__TASK PROMPT__: Collect the lines of the entries where "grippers" shows up.

__INPUT FOR THIS TASK__:
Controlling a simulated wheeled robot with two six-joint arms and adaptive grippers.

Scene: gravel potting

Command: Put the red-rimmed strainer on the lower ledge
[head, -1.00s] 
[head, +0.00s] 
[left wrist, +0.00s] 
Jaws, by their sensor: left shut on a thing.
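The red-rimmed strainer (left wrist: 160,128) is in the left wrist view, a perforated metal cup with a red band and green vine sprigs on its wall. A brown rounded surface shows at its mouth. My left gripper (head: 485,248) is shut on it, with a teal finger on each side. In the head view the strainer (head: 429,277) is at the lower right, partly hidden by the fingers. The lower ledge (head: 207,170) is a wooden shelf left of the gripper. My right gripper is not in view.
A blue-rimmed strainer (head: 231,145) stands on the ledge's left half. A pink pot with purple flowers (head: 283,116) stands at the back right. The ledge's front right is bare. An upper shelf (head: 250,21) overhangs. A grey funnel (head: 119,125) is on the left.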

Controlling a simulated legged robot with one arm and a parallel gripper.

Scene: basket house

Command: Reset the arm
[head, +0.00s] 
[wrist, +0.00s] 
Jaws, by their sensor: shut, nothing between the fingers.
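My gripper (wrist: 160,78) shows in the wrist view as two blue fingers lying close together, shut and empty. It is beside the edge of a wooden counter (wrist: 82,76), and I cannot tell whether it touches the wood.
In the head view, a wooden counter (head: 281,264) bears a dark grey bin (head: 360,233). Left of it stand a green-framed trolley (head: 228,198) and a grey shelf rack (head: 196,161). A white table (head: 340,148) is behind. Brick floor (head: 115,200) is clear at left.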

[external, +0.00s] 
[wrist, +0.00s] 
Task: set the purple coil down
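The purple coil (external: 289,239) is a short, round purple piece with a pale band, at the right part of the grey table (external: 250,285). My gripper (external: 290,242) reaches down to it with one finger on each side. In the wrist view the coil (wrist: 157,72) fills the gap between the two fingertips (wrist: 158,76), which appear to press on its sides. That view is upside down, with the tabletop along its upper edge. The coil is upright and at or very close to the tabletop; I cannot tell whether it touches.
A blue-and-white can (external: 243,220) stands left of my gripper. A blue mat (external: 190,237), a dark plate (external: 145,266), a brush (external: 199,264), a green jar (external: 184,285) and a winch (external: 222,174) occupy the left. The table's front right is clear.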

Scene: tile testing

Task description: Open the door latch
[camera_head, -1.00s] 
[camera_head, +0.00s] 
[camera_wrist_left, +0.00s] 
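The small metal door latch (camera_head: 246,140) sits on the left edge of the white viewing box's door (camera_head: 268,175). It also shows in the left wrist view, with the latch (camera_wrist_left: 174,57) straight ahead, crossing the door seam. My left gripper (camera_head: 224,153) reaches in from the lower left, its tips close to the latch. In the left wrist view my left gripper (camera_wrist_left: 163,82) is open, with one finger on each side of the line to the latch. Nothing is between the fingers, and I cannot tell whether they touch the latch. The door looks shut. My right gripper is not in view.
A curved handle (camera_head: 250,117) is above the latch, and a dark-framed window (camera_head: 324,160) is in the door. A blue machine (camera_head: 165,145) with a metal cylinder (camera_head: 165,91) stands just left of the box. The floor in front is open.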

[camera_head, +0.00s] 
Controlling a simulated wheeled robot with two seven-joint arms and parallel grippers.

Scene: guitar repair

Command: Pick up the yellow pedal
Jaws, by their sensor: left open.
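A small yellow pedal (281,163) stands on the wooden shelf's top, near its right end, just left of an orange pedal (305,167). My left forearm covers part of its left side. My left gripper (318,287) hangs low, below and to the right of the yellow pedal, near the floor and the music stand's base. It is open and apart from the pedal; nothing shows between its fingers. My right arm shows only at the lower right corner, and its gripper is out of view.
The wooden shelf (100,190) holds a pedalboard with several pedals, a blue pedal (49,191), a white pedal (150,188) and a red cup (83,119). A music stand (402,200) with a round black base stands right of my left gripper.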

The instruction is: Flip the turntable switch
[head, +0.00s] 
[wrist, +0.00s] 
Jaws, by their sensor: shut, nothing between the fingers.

__WRITTEN RESPONSE__:
Controlling a simulated wheeled robot with two six-joint arms and adaptive grippers.
Controlling a simulated wheeled robot with two seven-joint arms and parallel grippers.

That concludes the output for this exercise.